Given exercise
Repeat, exactly and only, the lines from the one containing "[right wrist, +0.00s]" to the last line, inclusive; do not repeat the pictures.

Data section
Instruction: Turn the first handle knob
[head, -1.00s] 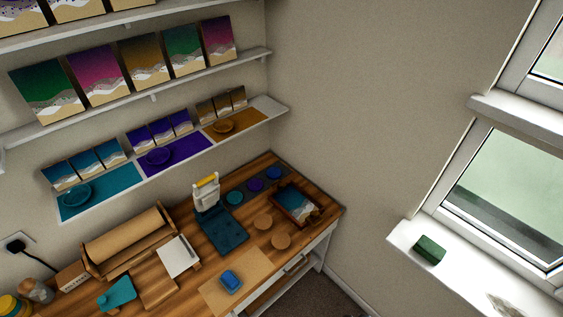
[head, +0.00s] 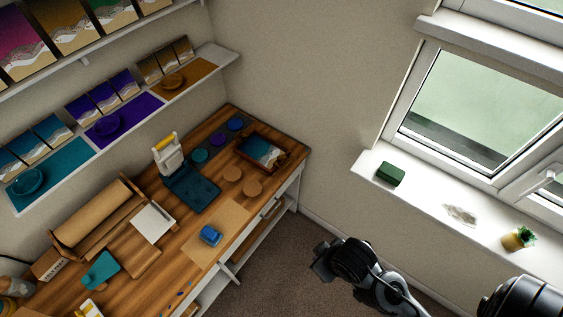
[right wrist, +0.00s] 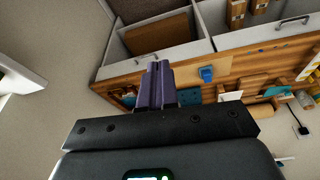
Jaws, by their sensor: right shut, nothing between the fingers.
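A white window handle (head: 543,181) shows at the right edge of the head view, on the frame of the right-hand window pane. My right gripper (head: 322,264) is low in the head view, over the carpet between the desk and the windowsill. It is well below and left of the handle, touching nothing. In the right wrist view its purple fingers (right wrist: 155,85) are together and empty, with the desk beyond them. The handle does not show in the right wrist view. My left gripper is in no view.
The windowsill (head: 415,200) holds a green block (head: 390,174), a pale flat piece (head: 460,214) and a small potted plant (head: 518,239). The wooden desk (head: 200,262) at left carries resin tools and a blue sponge-like block (head: 210,236). Carpet between them is clear.

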Answer below
[right wrist, +0.00s] 
Jaws, by their sensor: right shut, nothing between the fingers.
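A white window handle (head: 543,181) shows at the right edge of the head view, on the frame of the right-hand window pane. My right gripper (head: 322,264) is low in the head view, over the carpet between the desk and the windowsill. It is well below and left of the handle, touching nothing. In the right wrist view its purple fingers (right wrist: 155,85) are together and empty, with the desk beyond them. The handle does not show in the right wrist view. My left gripper is in no view.
The windowsill (head: 415,200) holds a green block (head: 390,174), a pale flat piece (head: 460,214) and a small potted plant (head: 518,239). The wooden desk (head: 200,262) at left carries resin tools and a blue sponge-like block (head: 210,236). Carpet between them is clear.

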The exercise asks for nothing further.